:: What the task requires ::
Retype the listing that follows, word for word.

:: Data segment ::
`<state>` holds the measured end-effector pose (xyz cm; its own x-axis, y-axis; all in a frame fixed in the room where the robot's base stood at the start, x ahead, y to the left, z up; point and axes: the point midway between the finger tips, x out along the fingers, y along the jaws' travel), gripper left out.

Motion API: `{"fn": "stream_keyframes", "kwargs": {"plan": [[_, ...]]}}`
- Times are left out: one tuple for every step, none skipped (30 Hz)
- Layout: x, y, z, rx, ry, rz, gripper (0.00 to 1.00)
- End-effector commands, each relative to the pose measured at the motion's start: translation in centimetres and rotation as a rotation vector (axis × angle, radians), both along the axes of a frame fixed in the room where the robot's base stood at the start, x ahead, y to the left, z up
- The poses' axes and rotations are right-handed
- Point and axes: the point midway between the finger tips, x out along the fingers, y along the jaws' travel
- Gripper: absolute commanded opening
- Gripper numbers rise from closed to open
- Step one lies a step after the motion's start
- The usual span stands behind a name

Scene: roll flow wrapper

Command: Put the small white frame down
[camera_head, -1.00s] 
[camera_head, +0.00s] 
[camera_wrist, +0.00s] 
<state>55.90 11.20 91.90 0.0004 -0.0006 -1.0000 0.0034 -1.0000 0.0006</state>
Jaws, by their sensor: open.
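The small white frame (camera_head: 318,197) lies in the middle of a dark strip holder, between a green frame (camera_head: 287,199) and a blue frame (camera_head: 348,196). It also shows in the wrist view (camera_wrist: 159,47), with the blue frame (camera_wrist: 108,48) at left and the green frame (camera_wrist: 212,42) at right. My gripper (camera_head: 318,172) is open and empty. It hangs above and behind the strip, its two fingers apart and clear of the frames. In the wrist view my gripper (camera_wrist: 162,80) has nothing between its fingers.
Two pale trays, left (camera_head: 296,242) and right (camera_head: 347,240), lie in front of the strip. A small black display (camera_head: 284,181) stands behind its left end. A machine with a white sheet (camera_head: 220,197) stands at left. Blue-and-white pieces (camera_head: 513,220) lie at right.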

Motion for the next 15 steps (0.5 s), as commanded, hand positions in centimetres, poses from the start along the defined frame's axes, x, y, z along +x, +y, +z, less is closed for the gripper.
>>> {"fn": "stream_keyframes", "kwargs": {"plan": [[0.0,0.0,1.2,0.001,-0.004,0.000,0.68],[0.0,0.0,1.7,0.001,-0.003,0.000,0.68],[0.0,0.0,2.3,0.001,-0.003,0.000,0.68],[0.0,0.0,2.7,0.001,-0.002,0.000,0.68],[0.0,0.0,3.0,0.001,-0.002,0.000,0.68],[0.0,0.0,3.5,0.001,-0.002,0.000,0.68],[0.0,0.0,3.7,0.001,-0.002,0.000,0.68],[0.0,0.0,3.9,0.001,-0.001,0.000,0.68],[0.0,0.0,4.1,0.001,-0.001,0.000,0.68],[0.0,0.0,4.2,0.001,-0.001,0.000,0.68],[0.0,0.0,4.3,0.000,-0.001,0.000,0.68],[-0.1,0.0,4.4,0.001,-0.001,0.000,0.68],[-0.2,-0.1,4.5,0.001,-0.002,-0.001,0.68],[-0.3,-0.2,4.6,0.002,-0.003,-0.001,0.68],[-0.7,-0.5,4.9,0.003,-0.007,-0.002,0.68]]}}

:: Complete output ::
`<state>` holds the measured end-effector pose (xyz cm; its own x-axis, y-axis; all in a frame fixed in the room where the robot's base stood at the start, x ahead, y to the left, z up; point and axes: the point midway between the finger tips, x out along the fingers, y along the jaws' travel), gripper left out.

Motion API: `{"fn": "stream_keyframes", "kwargs": {"plan": [[_, ...]]}}`
- Times are left out: one tuple for every step, none skipped (30 Hz)
- Layout: x, y, z, rx, ry, rz, gripper (0.00 to 1.00)
- End-effector commands, each relative to the pose measured at the motion's start: translation in centimetres and rotation as a rotation vector (axis × angle, radians), both along the axes of a frame fixed in the room where the robot's base stood at the start, x ahead, y to the left, z up
- The poses' axes and rotations are right-handed
- Point and axes: the point midway between the finger tips, x out along the fingers, y along the jaws' travel
- Gripper: absolute commanded opening
- Gripper numbers rise from closed to open
- Step one lies a step after the motion's start
- The usual span stands behind a name

Scene: roll flow wrapper

Command: Put the small white frame down
[camera_head, -1.00s] 
[camera_head, +0.00s] 
[camera_wrist, +0.00s] 
<state>55.90 11.20 91.90 0.0004 -0.0006 -1.0000 0.0034 -1.0000 0.0006</state>
Jaws, by their sensor: open.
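The small white frame (camera_head: 318,197) lies in the middle of a dark strip holder, between a green frame (camera_head: 287,199) and a blue frame (camera_head: 348,196). It also shows in the wrist view (camera_wrist: 159,47), with the blue frame (camera_wrist: 108,48) at left and the green frame (camera_wrist: 212,42) at right. My gripper (camera_head: 318,172) is open and empty. It hangs above and behind the strip, its two fingers apart and clear of the frames. In the wrist view my gripper (camera_wrist: 162,80) has nothing between its fingers.
Two pale trays, left (camera_head: 296,242) and right (camera_head: 347,240), lie in front of the strip. A small black display (camera_head: 284,181) stands behind its left end. A machine with a white sheet (camera_head: 220,197) stands at left. Blue-and-white pieces (camera_head: 513,220) lie at right.

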Motion for the next 15 steps (0.5 s), as commanded, hand positions in centimetres, poses from the start along the defined frame's axes, x, y, z along +x, +y, +z, less is closed for the gripper.
>>> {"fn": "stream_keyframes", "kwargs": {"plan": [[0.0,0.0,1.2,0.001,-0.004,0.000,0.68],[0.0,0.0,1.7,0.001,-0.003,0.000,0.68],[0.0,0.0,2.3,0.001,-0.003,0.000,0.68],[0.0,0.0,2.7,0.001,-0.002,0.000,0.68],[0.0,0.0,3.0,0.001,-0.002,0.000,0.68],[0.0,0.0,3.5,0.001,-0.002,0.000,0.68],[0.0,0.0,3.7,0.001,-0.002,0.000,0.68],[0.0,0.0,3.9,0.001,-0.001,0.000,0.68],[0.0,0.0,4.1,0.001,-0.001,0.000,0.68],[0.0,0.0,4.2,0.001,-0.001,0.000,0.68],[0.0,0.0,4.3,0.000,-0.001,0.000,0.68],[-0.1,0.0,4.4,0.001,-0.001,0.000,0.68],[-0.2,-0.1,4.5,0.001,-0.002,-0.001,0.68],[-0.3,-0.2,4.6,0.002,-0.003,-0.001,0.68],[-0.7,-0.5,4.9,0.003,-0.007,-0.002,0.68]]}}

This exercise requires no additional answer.